Schema migration and conversion
When performing a homogenous migration, Database Migration Service attempts to create a target schema. However, this isn’t always possible. For example, if you are migrating an Oracle database, a target schema isn’t created to ensure security. In these cases, you’ll need to use tools such as Oracle SQL Developer, pgAdmin III, or MySQL Workbench.
For heterogeneous migrations, you also need to take additional steps because AWS Database Migration Service is not able to perform schema conversions. For this conversion, you can use a third-party tool, or you can use AWS Schema Conversion Tool (SCT).
SCT enables you to automatically convert your source schema to a compatible format for your target database. This includes the conversion of most code objects, including stored procedures, functions, and views. It is also able to scan your database applications for legacy SQL Server or Oracle functions and update functions to an equivalent AWS service. If the tool is unable to convert objects, it marks each for you to manually handle.

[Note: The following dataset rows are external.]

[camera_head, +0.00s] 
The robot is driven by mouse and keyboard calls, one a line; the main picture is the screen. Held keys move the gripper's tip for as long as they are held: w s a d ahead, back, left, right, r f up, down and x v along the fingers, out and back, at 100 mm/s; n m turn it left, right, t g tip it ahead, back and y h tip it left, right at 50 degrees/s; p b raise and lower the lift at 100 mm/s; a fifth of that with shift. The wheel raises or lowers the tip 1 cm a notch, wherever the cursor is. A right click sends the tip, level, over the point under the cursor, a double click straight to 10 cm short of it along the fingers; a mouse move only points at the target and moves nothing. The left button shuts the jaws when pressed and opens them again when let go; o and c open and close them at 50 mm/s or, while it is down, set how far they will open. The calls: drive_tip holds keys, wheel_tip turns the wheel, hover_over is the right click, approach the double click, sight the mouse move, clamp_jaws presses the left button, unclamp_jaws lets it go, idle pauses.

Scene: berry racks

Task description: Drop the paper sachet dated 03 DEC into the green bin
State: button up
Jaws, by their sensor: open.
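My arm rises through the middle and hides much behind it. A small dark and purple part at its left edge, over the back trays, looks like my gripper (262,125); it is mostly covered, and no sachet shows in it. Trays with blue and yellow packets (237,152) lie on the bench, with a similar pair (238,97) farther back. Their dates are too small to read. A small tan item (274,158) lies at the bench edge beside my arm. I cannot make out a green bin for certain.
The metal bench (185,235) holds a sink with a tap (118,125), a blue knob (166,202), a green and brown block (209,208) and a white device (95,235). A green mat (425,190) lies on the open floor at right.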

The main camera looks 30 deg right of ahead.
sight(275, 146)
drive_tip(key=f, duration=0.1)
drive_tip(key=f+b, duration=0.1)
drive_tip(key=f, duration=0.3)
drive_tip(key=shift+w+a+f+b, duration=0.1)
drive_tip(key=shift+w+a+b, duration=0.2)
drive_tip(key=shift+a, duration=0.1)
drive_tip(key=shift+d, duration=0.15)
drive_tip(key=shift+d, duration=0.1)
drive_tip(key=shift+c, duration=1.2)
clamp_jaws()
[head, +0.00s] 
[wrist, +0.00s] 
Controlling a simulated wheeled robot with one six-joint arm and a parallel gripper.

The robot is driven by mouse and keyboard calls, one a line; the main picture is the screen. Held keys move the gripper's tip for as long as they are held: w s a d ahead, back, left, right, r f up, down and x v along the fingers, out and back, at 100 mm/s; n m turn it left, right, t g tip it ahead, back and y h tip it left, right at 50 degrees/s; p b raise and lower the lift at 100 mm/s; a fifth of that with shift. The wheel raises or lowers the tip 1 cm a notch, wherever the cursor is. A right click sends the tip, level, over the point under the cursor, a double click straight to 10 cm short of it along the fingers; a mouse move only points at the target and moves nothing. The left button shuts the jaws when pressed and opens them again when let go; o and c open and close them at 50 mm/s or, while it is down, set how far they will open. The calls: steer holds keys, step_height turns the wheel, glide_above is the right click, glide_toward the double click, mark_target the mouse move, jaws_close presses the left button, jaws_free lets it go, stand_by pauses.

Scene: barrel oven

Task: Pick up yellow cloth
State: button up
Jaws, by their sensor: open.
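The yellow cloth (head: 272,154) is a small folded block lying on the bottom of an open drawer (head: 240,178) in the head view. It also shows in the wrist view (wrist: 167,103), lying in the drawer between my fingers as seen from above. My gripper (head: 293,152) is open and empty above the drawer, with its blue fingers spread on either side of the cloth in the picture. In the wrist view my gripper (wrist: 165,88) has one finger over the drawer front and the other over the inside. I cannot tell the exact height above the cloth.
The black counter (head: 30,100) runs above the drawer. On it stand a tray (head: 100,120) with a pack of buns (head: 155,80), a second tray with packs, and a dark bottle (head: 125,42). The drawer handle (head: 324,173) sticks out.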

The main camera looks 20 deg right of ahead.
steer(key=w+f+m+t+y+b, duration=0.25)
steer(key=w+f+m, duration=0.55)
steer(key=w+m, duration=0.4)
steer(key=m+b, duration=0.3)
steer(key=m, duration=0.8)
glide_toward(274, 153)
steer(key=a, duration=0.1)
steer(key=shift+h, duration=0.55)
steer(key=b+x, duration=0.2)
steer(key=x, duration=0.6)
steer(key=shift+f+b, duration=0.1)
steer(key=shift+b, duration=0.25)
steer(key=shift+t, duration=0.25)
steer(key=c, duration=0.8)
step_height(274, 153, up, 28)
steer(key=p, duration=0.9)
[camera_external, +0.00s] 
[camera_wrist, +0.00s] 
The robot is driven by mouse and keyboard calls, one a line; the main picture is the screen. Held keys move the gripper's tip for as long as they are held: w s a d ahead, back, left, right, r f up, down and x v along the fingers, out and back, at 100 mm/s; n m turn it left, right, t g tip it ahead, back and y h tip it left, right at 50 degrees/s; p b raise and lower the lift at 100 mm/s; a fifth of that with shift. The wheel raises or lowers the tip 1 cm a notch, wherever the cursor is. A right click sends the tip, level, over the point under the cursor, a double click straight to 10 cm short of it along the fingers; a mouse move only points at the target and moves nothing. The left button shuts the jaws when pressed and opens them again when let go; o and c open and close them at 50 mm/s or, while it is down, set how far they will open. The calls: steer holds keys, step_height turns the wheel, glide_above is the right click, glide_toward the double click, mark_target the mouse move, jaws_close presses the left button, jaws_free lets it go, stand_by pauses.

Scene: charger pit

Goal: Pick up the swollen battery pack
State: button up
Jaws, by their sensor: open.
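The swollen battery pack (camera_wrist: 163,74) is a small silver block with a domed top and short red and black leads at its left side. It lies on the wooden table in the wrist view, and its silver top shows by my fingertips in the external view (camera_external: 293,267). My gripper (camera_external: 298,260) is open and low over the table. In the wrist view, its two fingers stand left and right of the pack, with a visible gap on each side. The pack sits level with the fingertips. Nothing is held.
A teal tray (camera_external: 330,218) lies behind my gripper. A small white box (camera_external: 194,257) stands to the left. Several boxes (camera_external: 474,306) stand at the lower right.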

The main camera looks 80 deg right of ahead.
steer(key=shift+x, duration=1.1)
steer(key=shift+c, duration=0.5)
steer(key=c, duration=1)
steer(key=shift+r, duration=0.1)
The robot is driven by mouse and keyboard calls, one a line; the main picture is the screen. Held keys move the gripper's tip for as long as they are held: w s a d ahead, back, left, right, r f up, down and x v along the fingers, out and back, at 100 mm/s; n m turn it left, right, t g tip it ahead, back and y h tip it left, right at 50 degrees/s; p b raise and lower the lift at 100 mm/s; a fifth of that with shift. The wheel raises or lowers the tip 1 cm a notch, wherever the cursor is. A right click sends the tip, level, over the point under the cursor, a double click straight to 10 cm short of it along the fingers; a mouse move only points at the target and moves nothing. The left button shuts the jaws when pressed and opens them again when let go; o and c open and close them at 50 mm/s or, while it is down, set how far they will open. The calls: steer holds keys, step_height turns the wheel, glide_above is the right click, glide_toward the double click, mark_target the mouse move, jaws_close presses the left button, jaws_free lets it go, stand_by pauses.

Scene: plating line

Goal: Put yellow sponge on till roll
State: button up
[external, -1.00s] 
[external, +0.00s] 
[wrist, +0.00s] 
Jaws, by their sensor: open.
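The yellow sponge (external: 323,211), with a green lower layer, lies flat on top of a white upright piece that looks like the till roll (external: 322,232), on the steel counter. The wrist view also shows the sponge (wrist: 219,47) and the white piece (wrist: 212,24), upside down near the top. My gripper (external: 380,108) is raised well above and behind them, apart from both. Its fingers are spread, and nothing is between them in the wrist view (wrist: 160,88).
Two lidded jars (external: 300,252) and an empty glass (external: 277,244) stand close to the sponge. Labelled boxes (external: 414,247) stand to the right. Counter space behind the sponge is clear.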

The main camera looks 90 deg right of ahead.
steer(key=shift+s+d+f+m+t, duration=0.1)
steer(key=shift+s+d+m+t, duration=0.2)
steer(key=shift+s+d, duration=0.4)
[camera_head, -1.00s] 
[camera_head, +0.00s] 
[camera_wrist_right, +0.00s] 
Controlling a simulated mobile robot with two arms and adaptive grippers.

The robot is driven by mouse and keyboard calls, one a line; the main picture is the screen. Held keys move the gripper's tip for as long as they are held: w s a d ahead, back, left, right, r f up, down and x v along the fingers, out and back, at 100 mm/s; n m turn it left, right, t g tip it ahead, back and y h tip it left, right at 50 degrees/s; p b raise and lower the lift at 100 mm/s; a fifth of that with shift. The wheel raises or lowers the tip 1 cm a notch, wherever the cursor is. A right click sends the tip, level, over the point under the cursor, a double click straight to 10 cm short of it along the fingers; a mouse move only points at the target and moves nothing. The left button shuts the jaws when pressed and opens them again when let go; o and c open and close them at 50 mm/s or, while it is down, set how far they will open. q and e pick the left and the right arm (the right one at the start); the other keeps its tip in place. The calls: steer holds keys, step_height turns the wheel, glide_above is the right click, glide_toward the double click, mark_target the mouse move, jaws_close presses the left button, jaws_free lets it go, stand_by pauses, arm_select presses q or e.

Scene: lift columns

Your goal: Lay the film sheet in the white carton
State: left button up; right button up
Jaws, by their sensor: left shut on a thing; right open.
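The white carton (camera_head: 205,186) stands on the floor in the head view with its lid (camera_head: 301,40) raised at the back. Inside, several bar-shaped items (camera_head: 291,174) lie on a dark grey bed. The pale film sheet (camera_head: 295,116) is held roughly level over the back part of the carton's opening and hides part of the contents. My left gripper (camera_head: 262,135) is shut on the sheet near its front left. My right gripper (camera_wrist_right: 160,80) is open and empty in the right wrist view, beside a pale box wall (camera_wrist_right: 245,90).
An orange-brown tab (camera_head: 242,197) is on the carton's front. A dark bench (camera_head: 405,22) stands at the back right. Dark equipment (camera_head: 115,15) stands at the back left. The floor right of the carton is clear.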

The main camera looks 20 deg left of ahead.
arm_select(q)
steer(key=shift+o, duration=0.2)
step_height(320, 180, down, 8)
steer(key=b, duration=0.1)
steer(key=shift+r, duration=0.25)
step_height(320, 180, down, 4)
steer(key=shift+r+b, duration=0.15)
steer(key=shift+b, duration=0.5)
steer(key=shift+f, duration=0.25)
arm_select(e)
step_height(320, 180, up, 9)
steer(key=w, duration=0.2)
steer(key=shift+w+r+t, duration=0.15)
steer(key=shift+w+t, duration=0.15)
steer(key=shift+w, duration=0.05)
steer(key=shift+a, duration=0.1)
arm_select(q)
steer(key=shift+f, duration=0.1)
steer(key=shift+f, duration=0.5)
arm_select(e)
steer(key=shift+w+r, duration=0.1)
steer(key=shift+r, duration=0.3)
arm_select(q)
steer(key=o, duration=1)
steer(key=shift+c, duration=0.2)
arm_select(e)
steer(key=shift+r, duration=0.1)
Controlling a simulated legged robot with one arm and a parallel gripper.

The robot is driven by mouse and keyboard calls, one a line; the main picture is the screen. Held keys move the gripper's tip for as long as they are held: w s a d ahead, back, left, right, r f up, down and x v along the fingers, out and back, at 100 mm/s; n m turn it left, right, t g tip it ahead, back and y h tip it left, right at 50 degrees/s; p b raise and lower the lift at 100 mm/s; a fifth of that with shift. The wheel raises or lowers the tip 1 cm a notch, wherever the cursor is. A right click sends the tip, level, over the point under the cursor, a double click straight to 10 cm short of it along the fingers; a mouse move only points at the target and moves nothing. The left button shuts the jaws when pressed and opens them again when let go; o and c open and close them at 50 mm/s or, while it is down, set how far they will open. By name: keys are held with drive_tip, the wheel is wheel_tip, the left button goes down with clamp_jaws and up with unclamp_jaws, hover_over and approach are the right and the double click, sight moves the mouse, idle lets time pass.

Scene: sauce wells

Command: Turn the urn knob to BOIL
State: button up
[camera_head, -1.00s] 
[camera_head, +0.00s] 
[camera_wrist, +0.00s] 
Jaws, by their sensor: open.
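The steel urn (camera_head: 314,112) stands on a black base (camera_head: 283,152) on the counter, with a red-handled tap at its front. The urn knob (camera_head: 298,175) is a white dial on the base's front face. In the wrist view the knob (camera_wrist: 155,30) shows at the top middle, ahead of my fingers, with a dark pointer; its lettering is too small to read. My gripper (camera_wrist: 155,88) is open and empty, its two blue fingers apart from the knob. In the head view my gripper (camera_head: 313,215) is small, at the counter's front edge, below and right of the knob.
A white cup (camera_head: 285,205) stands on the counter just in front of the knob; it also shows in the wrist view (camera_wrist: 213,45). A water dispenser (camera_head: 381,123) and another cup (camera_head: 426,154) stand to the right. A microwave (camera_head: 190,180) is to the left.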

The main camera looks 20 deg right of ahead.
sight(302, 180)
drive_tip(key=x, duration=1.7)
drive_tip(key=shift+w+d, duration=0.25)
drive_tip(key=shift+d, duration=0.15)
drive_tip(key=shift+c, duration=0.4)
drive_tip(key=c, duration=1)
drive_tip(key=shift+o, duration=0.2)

AWS Database Migration with Cloud Volumes ONTAP
NetApp Cloud Volumes ONTAP, the leading enterprise-grade storage management solution, delivers secure, proven storage management services on AWS, Azure and Google Cloud. Cloud Volumes ONTAP supports up to a capacity of 368TB, and supports various use cases such as file services, databases, DevOps or any other enterprise workload, with a strong set of features including high availability, data protection, storage efficiencies, Kubernetes integration, and more.
In particular, Cloud Volumes ONTAP helps in addressing database workloads challenges in the cloud, and filling the gap between your cloud-based database capabilities and the public cloud resources it runs on. You can leverage Cloud Volumes ONTAP features to ensure your data remains available and secure as you migrate it to AWS.